I'd aged out of Peter Porker between Marvel Tails with an i and The Spectacular Spider-Ham ongoing series, but I randomly ended up with #6 at some point. Our hero must battle Ducktor Doom and the attack of giant killer vegetable to save Aunt May. I think I thought it would be funnier? I did like Peter's kid sidekicks, Bunsen Bunny, J. Jeremiah Jackal, Jr., and especially Upton Adam Stray, who looked like a New Wave take on Felix the Cat. There was an Awful Flight back-up story, which leaned way to hard on the McKenzie Brothers riff, but I still liked that weird Steve Mellor art.

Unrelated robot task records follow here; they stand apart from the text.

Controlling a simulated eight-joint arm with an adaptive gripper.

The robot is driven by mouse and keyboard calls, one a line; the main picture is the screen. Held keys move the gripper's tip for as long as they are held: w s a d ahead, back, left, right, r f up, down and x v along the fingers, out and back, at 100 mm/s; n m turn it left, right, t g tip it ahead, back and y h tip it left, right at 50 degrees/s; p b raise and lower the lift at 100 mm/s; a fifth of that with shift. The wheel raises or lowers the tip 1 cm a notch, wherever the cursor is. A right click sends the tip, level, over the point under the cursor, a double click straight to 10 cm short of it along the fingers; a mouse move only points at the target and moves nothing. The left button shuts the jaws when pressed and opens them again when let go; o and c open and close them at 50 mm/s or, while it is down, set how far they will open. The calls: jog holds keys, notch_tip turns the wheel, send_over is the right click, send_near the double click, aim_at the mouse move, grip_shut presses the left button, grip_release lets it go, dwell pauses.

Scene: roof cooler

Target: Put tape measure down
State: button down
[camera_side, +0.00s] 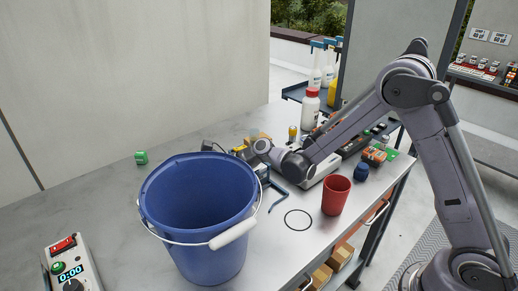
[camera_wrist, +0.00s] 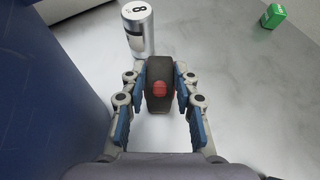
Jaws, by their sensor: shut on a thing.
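The bucket's wall also shows in the wrist view (camera_wrist: 45,95), close to the left of my gripper.
A silver cylinder marked 8 (camera_wrist: 139,30) stands just beyond the tape measure. A small green box (camera_wrist: 273,15) lies farther right, with clear bench between. In the side view, a red cup (camera_side: 336,196), black ring (camera_side: 298,211) and timer box (camera_side: 70,268) stand around the bucket.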

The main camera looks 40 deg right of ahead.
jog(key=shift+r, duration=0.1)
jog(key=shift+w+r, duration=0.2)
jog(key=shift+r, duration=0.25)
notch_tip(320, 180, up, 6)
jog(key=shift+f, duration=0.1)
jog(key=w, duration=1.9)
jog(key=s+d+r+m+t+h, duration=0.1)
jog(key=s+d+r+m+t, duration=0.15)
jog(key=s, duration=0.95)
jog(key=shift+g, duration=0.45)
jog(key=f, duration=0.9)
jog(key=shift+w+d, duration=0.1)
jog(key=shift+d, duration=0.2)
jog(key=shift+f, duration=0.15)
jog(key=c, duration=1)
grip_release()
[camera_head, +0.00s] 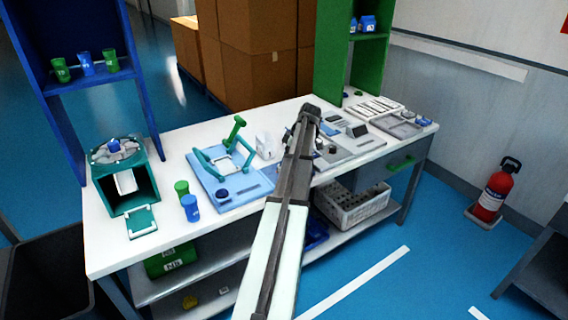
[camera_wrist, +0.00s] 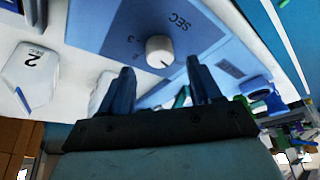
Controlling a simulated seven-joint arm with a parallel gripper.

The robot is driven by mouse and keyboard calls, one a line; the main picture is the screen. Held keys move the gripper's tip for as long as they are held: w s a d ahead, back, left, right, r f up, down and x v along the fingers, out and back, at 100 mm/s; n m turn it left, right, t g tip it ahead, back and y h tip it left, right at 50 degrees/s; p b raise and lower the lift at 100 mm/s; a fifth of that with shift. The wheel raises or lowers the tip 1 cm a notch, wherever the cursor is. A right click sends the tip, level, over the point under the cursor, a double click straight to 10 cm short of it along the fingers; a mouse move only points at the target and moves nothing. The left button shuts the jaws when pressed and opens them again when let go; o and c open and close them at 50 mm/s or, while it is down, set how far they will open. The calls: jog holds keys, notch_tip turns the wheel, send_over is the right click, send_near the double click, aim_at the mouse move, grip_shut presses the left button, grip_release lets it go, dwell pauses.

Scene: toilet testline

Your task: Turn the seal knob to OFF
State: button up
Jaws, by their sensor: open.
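In the wrist view a white round knob (camera_wrist: 160,51) with a dark pointer line sits on a blue panel (camera_wrist: 118,30) marked "SEC". I cannot read an OFF mark or tell for sure that this is the seal knob. My gripper (camera_wrist: 163,84) is open and empty. Its two dark blue fingers reach toward the panel, with the knob ahead of the gap and apart from them. In the head view my dark arm (camera_head: 296,160) reaches over the white bench (camera_head: 163,238) and hides the knob and the fingertips.
A light blue fixture (camera_head: 231,190) with a teal handle stands left of my arm. Grey devices (camera_head: 350,140) stand close on its right. A white block marked "2" (camera_wrist: 30,75) shows in the wrist view. A teal box (camera_head: 126,185) stands at the bench's left end.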

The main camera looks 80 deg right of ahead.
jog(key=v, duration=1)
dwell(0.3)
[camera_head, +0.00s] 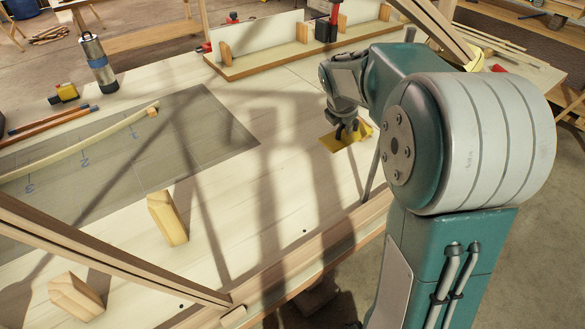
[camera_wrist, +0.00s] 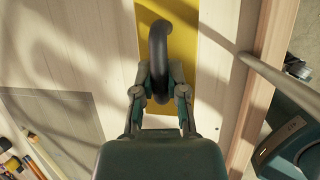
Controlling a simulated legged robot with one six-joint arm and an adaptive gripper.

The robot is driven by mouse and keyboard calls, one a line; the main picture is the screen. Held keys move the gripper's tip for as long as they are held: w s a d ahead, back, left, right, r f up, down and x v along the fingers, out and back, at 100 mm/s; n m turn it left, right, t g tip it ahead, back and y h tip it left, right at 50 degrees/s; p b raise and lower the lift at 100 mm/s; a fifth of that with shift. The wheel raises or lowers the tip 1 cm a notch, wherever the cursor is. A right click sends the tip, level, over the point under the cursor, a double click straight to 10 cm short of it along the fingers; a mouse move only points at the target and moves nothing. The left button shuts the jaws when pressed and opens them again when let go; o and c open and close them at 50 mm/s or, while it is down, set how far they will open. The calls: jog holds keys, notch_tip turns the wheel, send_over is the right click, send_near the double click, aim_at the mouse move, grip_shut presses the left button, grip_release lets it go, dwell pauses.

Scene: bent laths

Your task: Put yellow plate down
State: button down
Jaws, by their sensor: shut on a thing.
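The yellow plate (camera_head: 335,143) is at the right part of the pale workbench, below my gripper (camera_head: 350,127). In the wrist view the yellow plate (camera_wrist: 181,62) is a flat strip with a thick black curved handle (camera_wrist: 158,40). My gripper (camera_wrist: 160,92) is shut on this handle, one finger on each side. The plate lies flat, very close to the bench top; I cannot tell whether it touches. The gripper covers the plate's near part.
A grey mat (camera_head: 215,130) with a bent lath (camera_head: 80,145) lies left of the plate. Wooden blocks (camera_head: 167,219) stand toward the front. A raised rail (camera_head: 300,62) with uprights runs along the back. Bare bench lies between mat and plate. The bench edge is close on the right.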

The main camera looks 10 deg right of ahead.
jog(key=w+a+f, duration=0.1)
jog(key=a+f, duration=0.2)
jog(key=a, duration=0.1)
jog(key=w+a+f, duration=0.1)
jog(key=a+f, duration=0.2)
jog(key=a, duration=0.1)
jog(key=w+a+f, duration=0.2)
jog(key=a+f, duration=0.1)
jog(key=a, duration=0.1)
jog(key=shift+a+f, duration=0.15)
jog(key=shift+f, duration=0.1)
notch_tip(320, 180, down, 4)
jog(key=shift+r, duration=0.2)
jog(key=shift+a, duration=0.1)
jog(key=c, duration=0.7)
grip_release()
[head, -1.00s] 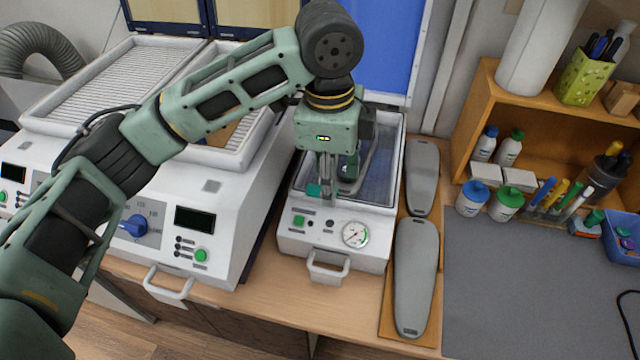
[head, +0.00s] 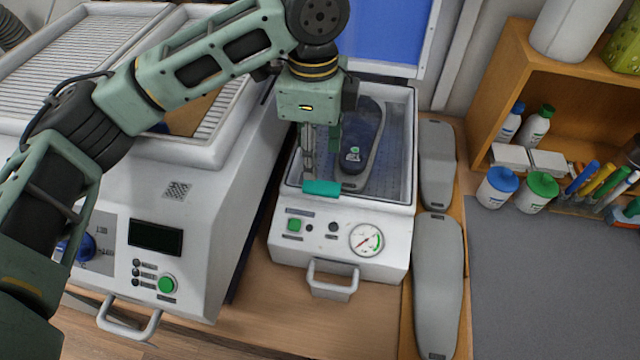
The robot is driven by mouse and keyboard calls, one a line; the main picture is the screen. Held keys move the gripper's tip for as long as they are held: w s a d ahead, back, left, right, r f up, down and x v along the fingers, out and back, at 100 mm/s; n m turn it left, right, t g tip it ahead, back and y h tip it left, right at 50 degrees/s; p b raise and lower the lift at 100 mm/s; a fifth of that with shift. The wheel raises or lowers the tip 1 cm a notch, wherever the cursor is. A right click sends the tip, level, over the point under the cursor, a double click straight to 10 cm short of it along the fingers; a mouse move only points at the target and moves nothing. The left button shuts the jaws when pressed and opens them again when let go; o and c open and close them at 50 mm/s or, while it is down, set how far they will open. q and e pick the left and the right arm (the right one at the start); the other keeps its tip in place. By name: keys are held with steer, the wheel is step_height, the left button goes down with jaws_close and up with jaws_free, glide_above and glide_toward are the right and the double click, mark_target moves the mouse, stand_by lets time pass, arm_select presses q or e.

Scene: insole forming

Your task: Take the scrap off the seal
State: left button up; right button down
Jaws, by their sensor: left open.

One that held up it's comedy promise, at least in the first half, was the Ambush Bug Stocking Stuffer. The cover warned readers not to open the book until December 25th, but I waited until 1987, when I got the book at Third Planet. I proceeded to read it most Christmases for the next several years though. You'd think a Jewish creator like Keith Giffen would have little interest in the holiday, except that's actually probably part of the reason he's done so many parodies of it, and you can't deny it's secular cultural impact. It's abuse of Hukka from Atari Force is legendary, and I think I started drinking Yoo-Hoos because old Irwin Schwab reaches for a statted photograph of one in this comic. It's a can though, and everybody knows that you should only drink Yoo-Hoos from an ice cold glass model. He really is a crazed maniac. The book goes on to parody Night of the Living Dead and rebut Steve Ditko's objectivist comics with a jaundiced view of the American justice system. Yes, in a xmas comic. And that's before things getting entirely insane, bringing in Ernie Colon and offering stacked fan polls and introducing Chibi illustration to western audiences. This really is a wild one, and it's been too many years since I gave it a read, especially since I own the story multiple times over at this point.